Engineering problems along the Interstate 90 development corridor in the Black Hills, SD



Approximately 80 km of Interstate 90 extends along outcrops of the Triassic Spearfish Formation between Rapid City and Spearfish, SD.  The Gypsum Spring Member is near the top of the Spearfish Formation and consists of up to 10 m of massive gypsum.  This member has formal formation status in Wyoming and forms a prominent ridge that is continuous from the Wyoming-South Dakota border southeastward for more than 50 km along I-90.  Other scattered gypsum layers are present throughout the 100- to 200-m thickness of the Spearfish Formation in the Black Hills.

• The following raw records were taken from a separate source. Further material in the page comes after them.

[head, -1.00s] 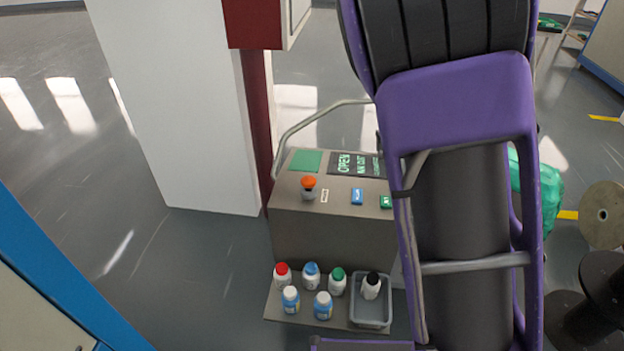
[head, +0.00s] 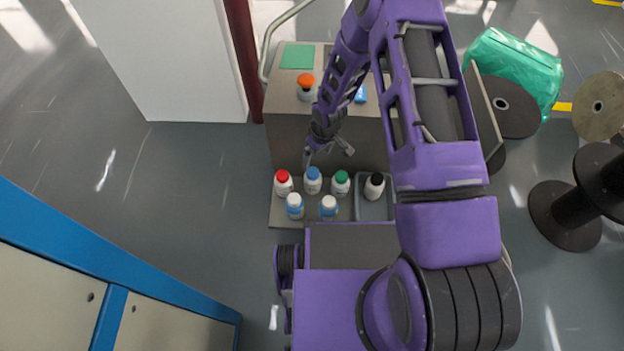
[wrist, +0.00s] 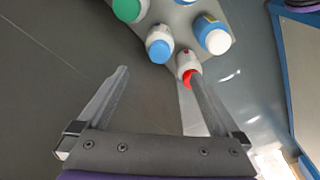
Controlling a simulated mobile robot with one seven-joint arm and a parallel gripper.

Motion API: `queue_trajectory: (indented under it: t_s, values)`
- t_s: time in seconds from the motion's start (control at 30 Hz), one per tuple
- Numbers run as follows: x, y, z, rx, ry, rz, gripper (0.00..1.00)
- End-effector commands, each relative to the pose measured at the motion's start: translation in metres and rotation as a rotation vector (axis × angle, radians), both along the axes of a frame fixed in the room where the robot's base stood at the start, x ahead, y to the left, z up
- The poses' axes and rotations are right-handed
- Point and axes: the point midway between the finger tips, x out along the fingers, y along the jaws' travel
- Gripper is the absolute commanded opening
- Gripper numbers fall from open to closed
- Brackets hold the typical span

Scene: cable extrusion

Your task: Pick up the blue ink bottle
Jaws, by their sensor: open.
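The blue ink bottle (head: 313,181) is white with a blue cap. It stands upright on a low grey ledge (head: 283,218), between a red-capped bottle (head: 284,184) and a green-capped bottle (head: 340,184). My gripper (head: 329,153) is open and empty above and just behind the blue-capped bottle. In the wrist view, the blue-capped bottle (wrist: 160,44) shows beyond and between the spread fingertips of my gripper (wrist: 159,75). The red cap (wrist: 190,77) lies by the right finger.
Two white-capped bottles with blue labels (head: 295,206) (head: 328,207) stand in front. A black-capped bottle (head: 374,187) stands in a grey tray (head: 372,212) to the right. A grey control console (head: 285,130) rises behind. Open floor (head: 190,200) lies left.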

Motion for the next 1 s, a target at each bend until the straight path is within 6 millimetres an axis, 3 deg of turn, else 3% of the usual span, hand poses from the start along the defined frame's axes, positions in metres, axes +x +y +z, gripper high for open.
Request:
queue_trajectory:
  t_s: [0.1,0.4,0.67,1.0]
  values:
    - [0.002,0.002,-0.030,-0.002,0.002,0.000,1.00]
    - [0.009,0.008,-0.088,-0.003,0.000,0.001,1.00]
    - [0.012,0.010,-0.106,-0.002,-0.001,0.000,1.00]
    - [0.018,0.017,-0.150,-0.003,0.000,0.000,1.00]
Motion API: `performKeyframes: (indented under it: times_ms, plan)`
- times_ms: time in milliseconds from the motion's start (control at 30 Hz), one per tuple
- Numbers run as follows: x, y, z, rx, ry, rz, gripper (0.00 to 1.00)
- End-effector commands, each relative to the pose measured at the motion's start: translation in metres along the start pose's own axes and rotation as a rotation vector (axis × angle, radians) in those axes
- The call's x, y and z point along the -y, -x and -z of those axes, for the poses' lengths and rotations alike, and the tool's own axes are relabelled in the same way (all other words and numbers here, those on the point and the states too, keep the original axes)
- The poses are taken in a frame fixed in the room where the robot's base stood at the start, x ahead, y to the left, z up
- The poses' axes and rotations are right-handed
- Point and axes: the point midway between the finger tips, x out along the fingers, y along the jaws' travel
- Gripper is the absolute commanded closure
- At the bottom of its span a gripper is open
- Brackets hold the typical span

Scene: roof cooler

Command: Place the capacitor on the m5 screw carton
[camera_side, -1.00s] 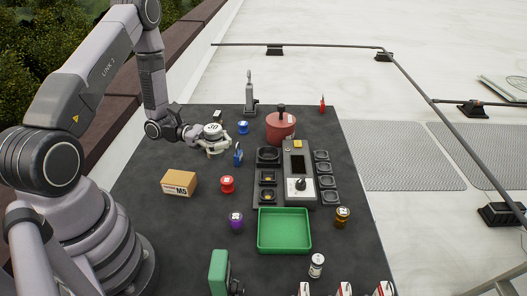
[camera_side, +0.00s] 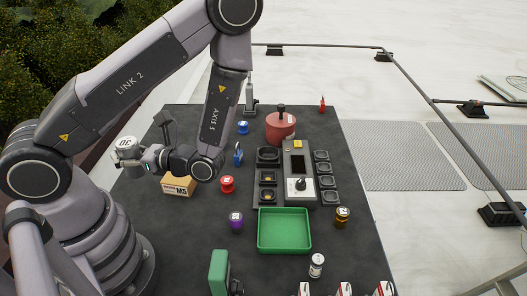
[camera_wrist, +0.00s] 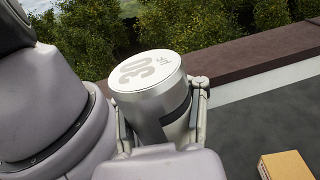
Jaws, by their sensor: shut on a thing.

Residential and industrial development is accelerating along the I-90 development corridor in the Black Hills, and much of the area is becoming urban or suburban.  Although the white gypsum layers typically are prominent and recognizable, new housing and other construction often is built on or near unstable gypsum in the Spearfish Formation, including the Gypsum Spring Member.

Because of increasing housing development pressure, it is critical that geological engineers and geologists participate in land-use decisions where karstic gypsum is involved.  Current initiatives have proposed mapping engineering hazards for the entire I-90 development corridor in the Black Hills to inform the public and local government about potential problems.